╭──

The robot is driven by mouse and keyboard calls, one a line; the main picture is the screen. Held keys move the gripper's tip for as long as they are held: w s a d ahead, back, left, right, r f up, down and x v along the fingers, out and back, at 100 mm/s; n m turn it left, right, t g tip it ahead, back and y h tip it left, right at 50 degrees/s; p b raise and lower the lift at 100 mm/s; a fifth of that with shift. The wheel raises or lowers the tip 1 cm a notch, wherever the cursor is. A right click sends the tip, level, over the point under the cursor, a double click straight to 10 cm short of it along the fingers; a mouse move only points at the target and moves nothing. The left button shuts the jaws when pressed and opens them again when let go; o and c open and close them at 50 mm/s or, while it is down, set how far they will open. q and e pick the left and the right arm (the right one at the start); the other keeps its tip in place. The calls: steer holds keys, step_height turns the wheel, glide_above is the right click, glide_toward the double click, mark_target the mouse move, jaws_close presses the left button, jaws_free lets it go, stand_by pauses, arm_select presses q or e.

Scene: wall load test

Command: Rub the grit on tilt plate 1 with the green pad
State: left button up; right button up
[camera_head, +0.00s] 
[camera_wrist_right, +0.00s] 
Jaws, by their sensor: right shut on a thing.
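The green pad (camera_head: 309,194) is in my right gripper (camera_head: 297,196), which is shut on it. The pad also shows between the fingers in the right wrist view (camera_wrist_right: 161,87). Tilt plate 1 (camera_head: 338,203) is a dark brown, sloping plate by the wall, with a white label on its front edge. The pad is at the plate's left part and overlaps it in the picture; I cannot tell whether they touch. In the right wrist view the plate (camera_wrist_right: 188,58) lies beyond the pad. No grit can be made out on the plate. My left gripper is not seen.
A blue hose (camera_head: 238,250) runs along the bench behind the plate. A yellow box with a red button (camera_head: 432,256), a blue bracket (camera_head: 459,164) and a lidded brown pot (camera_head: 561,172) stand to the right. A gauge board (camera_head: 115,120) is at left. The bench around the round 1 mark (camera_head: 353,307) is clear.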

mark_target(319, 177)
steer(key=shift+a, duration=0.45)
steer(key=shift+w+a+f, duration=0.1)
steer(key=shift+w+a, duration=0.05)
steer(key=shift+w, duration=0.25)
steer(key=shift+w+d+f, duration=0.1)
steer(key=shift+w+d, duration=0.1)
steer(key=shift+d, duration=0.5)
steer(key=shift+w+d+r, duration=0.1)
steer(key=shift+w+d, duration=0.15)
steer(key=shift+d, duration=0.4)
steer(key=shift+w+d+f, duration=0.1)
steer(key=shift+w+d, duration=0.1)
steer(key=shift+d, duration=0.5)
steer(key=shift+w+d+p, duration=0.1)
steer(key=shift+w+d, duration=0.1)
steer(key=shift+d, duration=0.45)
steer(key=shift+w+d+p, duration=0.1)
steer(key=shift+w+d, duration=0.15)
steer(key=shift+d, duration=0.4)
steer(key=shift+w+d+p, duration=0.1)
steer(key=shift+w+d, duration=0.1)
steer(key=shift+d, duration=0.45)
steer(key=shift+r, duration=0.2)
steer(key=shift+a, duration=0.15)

╰──

■ **Aim**:
Quote exactly the lines running from the line with "State: left button up; right button up" through the line with "[camera_wrist_right, +0.00s]", both ends included, and nothing more.

■ **Full response**:
State: left button up; right button up
[camera_head, +0.00s] 
[camera_wrist_right, +0.00s] 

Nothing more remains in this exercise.